**Problem details:** Write the material out again, line by line, exactly as it is.

— Start of Dataset excerpt —

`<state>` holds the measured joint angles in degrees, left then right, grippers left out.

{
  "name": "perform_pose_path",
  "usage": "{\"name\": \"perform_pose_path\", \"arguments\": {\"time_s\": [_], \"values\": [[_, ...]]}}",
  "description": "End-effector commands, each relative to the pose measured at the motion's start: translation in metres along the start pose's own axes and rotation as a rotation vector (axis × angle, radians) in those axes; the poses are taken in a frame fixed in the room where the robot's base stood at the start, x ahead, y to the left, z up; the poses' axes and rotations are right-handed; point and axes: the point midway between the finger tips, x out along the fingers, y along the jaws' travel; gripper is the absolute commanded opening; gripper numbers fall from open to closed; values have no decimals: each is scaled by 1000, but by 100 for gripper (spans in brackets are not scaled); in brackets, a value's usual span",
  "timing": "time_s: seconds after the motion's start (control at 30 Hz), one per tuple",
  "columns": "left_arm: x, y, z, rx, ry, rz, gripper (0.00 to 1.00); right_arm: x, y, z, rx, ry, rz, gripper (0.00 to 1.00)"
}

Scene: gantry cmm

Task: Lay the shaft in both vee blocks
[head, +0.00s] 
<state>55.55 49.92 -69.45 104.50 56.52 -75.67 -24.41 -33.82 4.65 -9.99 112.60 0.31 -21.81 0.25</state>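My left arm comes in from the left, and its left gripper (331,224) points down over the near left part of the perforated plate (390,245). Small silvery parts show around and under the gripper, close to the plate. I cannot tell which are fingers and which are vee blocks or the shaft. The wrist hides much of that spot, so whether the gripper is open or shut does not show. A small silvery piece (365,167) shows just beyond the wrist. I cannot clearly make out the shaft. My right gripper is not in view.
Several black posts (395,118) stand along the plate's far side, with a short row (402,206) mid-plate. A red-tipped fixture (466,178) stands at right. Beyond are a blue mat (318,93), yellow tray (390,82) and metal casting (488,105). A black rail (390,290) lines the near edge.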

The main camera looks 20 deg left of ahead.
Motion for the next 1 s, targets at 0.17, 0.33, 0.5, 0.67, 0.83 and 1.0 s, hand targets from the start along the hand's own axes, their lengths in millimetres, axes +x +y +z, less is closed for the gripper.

— End of Dataset excerpt —

**Written solution:**
`<state>` holds the measured joint angles in degrees, left then right, grippers left out.

{
  "name": "perform_pose_path",
  "usage": "{\"name\": \"perform_pose_path\", \"arguments\": {\"time_s\": [_], \"values\": [[_, ...]]}}",
  "description": "End-effector commands, each relative to the pose measured at the motion's start: translation in metres along the start pose's own axes and rotation as a rotation vector (axis × angle, radians) in those axes; the poses are taken in a frame fixed in the room where the robot's base stood at the start, x ahead, y to the left, z up; the poses' axes and rotations are right-handed; point and axes: the point midway between the finger tips, x out along the fingers, y along the jaws' travel; gripper is the absolute commanded opening; gripper numbers fall from open to closed; values have no decimals: each is scaled by 1000, but by 100 for gripper (spans in brackets are not scaled); in brackets, a value's usual span",
  "timing": "time_s: seconds after the motion's start (control at 30 Hz), one per tuple",
  "columns": "left_arm: x, y, z, rx, ry, rz, gripper (0.00 to 1.00); right_arm: x, y, z, rx, ry, rz, gripper (0.00 to 1.00)"
}

Scene: gantry cmm

Task: Lay the shaft in both vee blocks
[head, +0.00s] 
<state>55.55 49.92 -69.45 104.50 56.52 -75.67 -24.41 -33.82 4.65 -9.99 112.60 0.31 -21.81 0.25</state>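My left arm comes in from the left, and its left gripper (331,224) points down over the near left part of the perforated plate (390,245). Small silvery parts show around and under the gripper, close to the plate. I cannot tell which are fingers and which are vee blocks or the shaft. The wrist hides much of that spot, so whether the gripper is open or shut does not show. A small silvery piece (365,167) shows just beyond the wrist. I cannot clearly make out the shaft. My right gripper is not in view.
Several black posts (395,118) stand along the plate's far side, with a short row (402,206) mid-plate. A red-tipped fixture (466,178) stands at right. Beyond are a blue mat (318,93), yellow tray (390,82) and metal casting (488,105). A black rail (390,290) lines the near edge.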

The main camera looks 20 deg left of ahead.
Motion for the next 1 s, targets at 0.17, 0.33, 0.5, 0.67, 0.83 and 1.0 s, hand targets from the start along the hand's own axes, their lengths in millimetres, axes +x +y +z, less is closed for the gripper.

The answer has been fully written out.